I learned on white arkansas stones 40 years ago, then bought waterstones when they first came out in the early 80's, and actually wore one out (mostly used it for woodworking chisels and plane irons), and am on my third (2nd one froze in the water, and cracked) now. All hand, so I agree with all that one needs to learn by hand first - not hard at all. What's most important is having good eyesight to see the actual edge in direct light, so you can see that little white line of unsharpened edge. Once you can't see it, and it shaves, you nailed it. Angle is muscle memory / visual check.
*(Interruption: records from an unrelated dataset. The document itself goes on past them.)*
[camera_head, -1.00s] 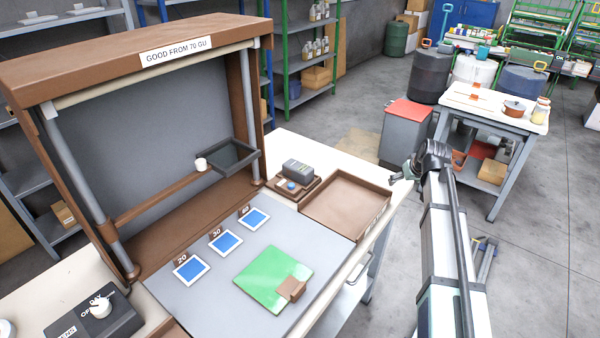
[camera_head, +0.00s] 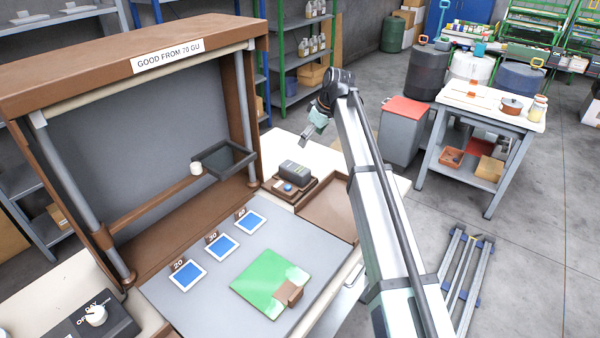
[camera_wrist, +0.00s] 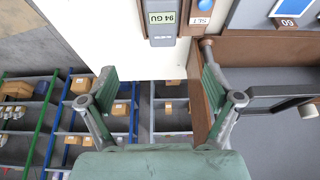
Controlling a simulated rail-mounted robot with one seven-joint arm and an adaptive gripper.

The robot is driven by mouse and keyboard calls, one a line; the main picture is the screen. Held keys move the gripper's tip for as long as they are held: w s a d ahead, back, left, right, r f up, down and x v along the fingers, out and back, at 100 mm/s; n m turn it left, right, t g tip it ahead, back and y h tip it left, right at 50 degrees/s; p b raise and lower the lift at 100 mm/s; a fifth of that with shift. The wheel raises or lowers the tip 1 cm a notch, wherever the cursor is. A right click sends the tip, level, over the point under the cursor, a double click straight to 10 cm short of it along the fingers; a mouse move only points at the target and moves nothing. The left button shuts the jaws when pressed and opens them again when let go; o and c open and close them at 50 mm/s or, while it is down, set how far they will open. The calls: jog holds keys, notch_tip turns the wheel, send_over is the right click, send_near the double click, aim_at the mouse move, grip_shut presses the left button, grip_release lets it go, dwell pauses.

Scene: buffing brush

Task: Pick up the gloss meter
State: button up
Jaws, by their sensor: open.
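The gloss meter (camera_head: 294,171) is a small dark grey box on a brown base beside a blue-buttoned block, at the back right of the bench. In the wrist view the gloss meter (camera_wrist: 162,22) shows at the top, its display reading "94 GU". My gripper (camera_head: 304,142) is above and behind it in the head view, apart from it. In the wrist view my gripper (camera_wrist: 157,66) has its fingers spread with nothing between them; the meter lies ahead of the fingertips.
A brown tray (camera_head: 318,215) stands right of the meter, partly hidden by my arm. A brown booth frame (camera_head: 252,100) rises at left, with a small dark tray (camera_head: 222,160) on a bar. A green panel (camera_head: 262,280) lies on the grey bench top.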

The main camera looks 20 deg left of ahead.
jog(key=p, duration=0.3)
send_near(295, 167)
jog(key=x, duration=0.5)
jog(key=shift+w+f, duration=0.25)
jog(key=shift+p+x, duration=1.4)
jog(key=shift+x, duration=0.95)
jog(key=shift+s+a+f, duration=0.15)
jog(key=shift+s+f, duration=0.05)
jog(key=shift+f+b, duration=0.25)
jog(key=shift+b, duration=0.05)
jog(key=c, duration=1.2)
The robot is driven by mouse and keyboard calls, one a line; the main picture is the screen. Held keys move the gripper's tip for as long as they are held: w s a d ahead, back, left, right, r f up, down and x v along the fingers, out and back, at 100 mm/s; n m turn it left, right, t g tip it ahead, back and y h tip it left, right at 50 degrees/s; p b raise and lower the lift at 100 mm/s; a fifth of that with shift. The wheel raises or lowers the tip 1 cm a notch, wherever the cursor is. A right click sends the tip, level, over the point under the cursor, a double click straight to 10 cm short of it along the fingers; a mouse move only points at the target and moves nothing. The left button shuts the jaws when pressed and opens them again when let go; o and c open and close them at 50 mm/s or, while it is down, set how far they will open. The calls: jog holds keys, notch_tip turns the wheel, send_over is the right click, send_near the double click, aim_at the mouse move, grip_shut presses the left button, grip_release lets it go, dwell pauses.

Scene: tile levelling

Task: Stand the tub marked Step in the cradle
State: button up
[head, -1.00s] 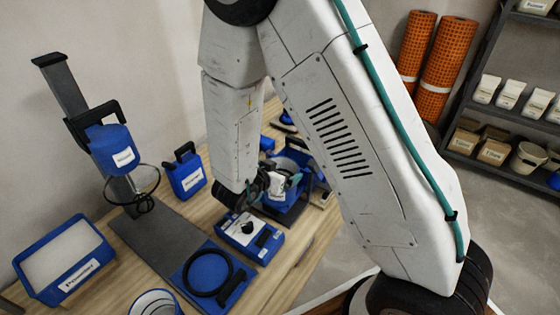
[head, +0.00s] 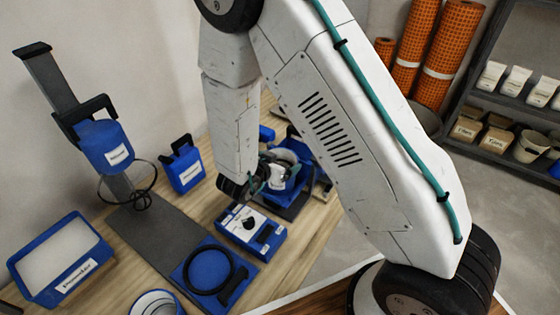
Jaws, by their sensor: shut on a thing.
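My gripper (head: 254,184) is low over the bench at the middle of the head view, below my white arm. It is shut on a small whitish thing (head: 277,177), mostly hidden by the jaws and by blue equipment close behind. I cannot read a mark on it, so I cannot tell if it is the tub marked Step. The blue equipment (head: 297,190) behind the gripper may include the cradle; my arm and gripper hide part of it. A round blue-and-white tub (head: 155,304) is cut off by the bottom edge; no label on it is readable.
A blue box with a dial (head: 250,228) sits just in front of the gripper. A blue plate with a black ring (head: 209,272), a mixer stand (head: 100,147), a blue canister (head: 184,170) and a blue tray (head: 62,262) stand left. Shelves (head: 500,105) and orange rolls (head: 440,62) are at right.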

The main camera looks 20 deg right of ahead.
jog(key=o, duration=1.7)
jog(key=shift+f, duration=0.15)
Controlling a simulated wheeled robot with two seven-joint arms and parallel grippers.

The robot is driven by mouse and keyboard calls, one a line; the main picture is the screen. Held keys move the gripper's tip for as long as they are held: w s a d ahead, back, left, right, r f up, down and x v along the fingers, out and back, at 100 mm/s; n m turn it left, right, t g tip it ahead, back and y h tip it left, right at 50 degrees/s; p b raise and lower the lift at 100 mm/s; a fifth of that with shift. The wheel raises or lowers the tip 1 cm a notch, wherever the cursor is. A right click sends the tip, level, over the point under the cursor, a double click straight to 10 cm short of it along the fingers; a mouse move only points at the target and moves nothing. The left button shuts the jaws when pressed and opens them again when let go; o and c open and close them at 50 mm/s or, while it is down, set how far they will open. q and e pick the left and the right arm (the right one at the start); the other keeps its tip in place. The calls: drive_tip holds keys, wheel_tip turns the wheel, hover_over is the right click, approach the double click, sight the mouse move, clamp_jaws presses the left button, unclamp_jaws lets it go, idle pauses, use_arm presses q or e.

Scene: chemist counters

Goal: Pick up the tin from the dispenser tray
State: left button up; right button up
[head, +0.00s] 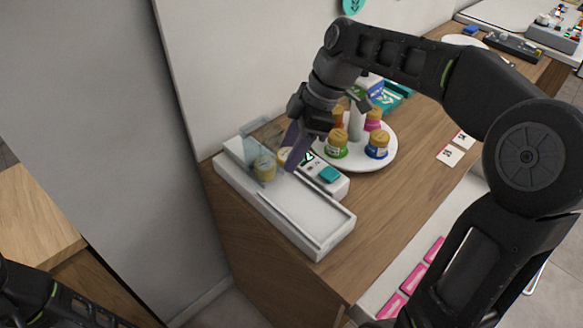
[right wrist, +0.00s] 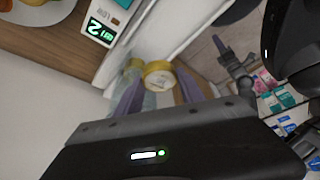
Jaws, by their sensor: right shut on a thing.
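The white dispenser tray (head: 283,222) is a long trough at the near left end of the wooden counter. My right gripper (head: 285,150) reaches down over its back end, with purple fingers. It is shut on a tin (head: 284,158), whose round yellowish lid shows between the fingers in the right wrist view (right wrist: 159,76). A second tin (head: 265,167) stands beside it at the back of the tray, behind a clear guard. My left arm shows at the lower left of the head view. What looks like my left gripper (right wrist: 232,58) shows small in the right wrist view; its opening is unclear.
A dispenser box with a green display (right wrist: 101,32) and a teal button (head: 330,174) adjoins the tray. A round white stand (head: 377,160) holds several gold-lidded jars just behind it. A wall (head: 240,60) rises close at the left. The tray's front is empty.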

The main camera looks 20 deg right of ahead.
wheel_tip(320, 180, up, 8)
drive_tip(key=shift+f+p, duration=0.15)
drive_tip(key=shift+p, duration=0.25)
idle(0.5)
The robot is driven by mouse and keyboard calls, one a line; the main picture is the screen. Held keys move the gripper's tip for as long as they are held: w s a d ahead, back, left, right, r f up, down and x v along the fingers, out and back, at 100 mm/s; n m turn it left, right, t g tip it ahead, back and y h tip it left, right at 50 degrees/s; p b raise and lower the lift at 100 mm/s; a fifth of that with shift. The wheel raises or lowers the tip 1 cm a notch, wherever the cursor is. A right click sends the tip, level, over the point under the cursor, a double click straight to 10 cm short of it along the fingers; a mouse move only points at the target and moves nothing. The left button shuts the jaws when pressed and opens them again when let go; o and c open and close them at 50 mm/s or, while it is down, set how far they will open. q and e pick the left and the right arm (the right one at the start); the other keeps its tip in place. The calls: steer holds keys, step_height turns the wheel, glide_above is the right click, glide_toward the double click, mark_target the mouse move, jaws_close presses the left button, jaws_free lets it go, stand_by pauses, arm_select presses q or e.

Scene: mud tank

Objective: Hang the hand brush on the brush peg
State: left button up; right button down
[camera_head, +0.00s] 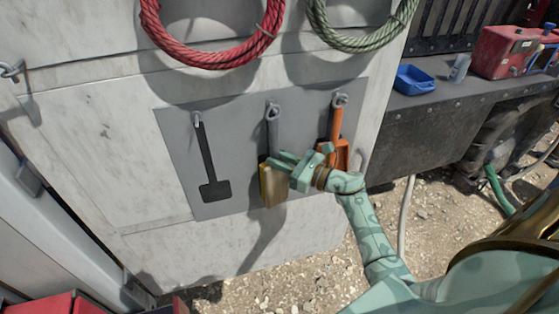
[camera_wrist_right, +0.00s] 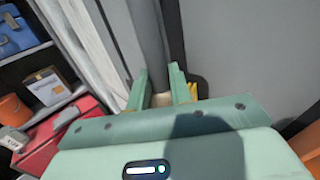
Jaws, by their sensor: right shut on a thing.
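The hand brush (camera_head: 273,131) has a grey handle and a yellowish bristle block. It stands nearly upright in front of the middle of the grey panel in the head view. Its handle top is at the middle peg (camera_head: 271,103); I cannot tell whether its hole is around the peg. My right gripper (camera_head: 278,163) is shut on the brush low on its handle, just above the bristles. In the right wrist view the grey handle (camera_wrist_right: 148,35) runs up between the two fingers (camera_wrist_right: 160,82). My left gripper is not in view.
An orange scoop (camera_head: 336,125) hangs at the right peg, close to my right wrist. A black scraper shape (camera_head: 207,160) is at the left peg. Red (camera_head: 212,55) and green (camera_head: 360,43) rope coils hang above. A bench with a blue tray (camera_head: 413,80) stands right.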

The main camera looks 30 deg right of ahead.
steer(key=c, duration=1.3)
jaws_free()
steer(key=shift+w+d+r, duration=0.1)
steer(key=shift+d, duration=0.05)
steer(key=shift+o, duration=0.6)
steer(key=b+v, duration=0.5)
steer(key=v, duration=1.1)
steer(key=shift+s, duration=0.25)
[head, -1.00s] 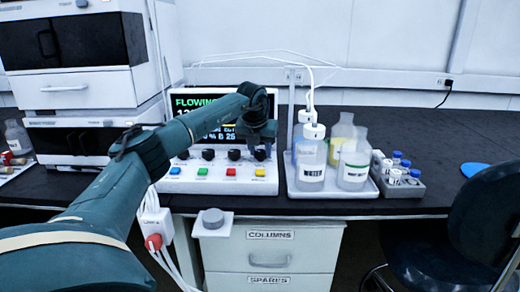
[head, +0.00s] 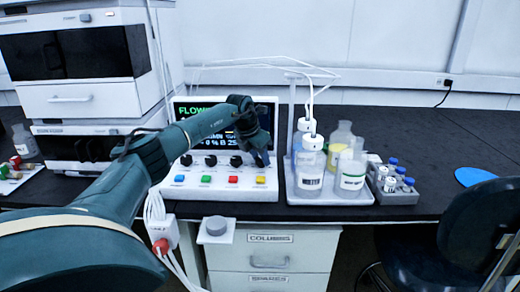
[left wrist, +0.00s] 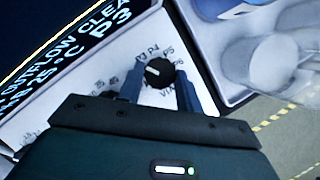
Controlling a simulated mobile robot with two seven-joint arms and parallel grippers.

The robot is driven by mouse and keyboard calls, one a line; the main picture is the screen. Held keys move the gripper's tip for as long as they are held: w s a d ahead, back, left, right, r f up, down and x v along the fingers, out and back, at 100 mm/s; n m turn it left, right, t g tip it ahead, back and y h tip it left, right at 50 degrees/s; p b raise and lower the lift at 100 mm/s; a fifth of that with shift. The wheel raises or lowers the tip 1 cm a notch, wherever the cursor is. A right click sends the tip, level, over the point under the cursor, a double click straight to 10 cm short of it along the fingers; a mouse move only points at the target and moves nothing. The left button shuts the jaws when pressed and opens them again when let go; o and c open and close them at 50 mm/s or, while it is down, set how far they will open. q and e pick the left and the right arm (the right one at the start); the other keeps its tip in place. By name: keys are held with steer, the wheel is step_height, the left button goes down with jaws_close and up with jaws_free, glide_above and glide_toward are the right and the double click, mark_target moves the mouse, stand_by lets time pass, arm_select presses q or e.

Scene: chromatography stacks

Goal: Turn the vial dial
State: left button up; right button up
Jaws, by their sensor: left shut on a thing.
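The vial dial (left wrist: 159,72) is a round black knob with a white pointer mark on a white panel. Printed labels such as P4, P5 and P6 ring it. In the left wrist view, the fingers of my left gripper (left wrist: 158,88) stand on either side of the knob, shut on it. The pointer mark lies toward the left of the knob in that view. In the head view, my left gripper (head: 261,158) is at the right end of the control panel (head: 225,193) and hides the rightmost dial. My right gripper is not in view.
Three other black dials (head: 211,160) and coloured buttons (head: 206,179) are on the panel. The screen (head: 190,112) is partly covered by my arm. A white tray (head: 330,197) with bottles stands close on the right, beside a vial rack (head: 398,197).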

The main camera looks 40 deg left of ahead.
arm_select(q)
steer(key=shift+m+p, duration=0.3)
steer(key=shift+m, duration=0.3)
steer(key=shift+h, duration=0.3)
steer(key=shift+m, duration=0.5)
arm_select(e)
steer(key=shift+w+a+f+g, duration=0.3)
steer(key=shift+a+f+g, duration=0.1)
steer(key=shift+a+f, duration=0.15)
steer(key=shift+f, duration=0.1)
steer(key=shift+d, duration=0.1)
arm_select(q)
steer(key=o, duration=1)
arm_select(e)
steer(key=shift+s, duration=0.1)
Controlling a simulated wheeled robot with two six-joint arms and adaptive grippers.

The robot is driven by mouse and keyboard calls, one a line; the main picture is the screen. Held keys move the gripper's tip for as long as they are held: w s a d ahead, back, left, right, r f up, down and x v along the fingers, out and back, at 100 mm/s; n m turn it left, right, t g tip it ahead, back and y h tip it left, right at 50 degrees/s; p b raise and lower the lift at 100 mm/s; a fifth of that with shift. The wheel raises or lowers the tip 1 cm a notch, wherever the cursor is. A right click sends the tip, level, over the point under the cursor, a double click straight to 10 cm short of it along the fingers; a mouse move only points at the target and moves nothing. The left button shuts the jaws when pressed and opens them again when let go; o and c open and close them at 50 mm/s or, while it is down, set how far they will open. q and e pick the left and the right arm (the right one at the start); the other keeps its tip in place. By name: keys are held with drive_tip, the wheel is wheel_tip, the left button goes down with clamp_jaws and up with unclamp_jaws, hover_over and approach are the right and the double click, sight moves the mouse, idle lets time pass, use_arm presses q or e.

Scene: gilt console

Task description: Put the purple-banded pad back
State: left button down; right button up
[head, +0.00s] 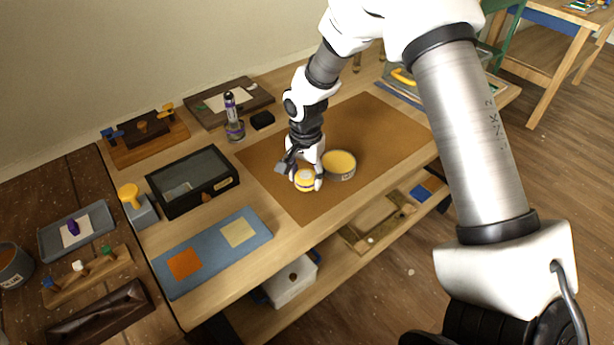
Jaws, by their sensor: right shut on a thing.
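My right gripper (305,178) is shut on a small round yellow thing with a pale purplish band, the pad (305,182), over the brown mat (290,206). The fingers cover part of it. I cannot tell whether the pad touches the mat. A round tin (340,175) with a yellow top and a pale label stands just right of the gripper. My left gripper is not in view.
A blue tray (213,262) with orange and cream squares lies in front. A glass-lidded black box (205,171), a purple-and-grey bottle (233,118) and a yellow-handled stamp (130,194) stand left of the mat. The mat's right part is clear.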

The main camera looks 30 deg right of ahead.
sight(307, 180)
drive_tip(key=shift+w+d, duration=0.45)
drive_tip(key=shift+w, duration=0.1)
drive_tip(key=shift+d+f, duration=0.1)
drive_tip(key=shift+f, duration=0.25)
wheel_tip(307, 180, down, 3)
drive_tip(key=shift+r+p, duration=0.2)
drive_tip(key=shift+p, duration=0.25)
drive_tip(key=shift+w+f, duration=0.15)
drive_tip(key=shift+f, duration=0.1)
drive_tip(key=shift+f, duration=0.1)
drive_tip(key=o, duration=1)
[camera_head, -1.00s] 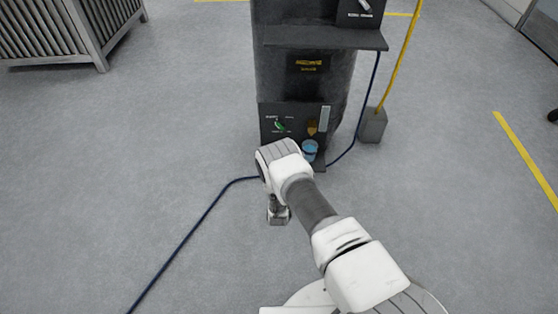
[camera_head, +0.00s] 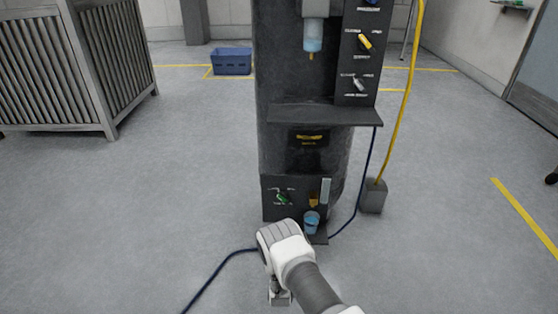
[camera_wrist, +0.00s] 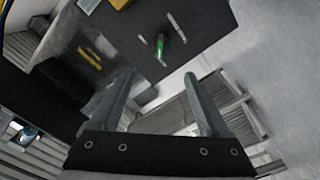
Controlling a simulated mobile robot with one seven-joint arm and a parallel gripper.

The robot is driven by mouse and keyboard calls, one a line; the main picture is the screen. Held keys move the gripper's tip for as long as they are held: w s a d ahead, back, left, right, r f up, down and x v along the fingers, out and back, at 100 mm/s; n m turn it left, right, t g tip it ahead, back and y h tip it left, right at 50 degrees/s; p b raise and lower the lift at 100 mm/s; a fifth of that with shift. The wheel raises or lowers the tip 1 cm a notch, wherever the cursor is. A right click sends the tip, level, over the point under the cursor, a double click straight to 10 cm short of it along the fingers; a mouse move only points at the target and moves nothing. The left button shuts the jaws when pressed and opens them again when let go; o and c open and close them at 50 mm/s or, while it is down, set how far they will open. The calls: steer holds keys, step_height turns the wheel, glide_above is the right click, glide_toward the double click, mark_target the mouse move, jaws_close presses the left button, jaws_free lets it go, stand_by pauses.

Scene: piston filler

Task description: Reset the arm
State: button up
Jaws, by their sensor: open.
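My gripper (camera_wrist: 158,102) is open in the wrist view, its two fingers apart with nothing between them. In the head view my white and grey arm reaches up from the bottom edge, and its wrist bends down in front of the machine, where the gripper (camera_head: 279,297) shows small and low. The piston filler (camera_head: 305,160) is a dark upright machine with a shelf halfway up. Its lower panel has a green-handled knob (camera_head: 283,198), which also shows beyond the fingers in the wrist view (camera_wrist: 160,48). A blue cup (camera_head: 311,222) stands at its foot, partly behind my arm.
A slatted grey cabinet (camera_head: 85,70) stands at the left. A blue crate (camera_head: 232,61) sits on the floor behind. A yellow cable runs down to a grey box (camera_head: 373,196) right of the machine. A dark blue hose (camera_head: 215,277) lies on the floor.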

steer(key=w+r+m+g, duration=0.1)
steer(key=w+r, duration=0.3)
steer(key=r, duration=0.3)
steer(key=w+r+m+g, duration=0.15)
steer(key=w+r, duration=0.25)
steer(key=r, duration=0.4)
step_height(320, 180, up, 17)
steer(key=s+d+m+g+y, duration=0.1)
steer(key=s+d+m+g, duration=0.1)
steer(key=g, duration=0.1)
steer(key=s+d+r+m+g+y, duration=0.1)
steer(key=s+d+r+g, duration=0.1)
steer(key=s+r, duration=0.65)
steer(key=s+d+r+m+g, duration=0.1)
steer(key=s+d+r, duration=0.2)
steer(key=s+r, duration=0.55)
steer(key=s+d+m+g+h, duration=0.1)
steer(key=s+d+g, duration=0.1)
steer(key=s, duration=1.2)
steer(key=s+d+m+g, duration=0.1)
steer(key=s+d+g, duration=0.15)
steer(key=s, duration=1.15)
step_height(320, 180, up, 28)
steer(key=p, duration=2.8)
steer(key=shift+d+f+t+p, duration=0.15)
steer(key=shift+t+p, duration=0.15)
Now I keep an Ultrasharp diamond hone in my pocket at all times - more EDC than my knives. Handsharpening skillset allows one to sharpen anything, anywhere, because you can always find a brick, a riverstone (Great mention by Antdog), or a slab of concrete. You can even flatten a riverstone on another larger stone first, if you really wanted to, then with the right skills (and right rock), you can shave with the results.
Guided systems are awesome though. I have friends that get into the zen of sharpening, take forever to sharpen an edge, then I take them to my shop and in less than one minute I manually hollow grind one of my chisels, hit it on my waterstone, then mirror the edge with white rouge, and shave with it. Last time I did it under 30 seconds. Freaked him out.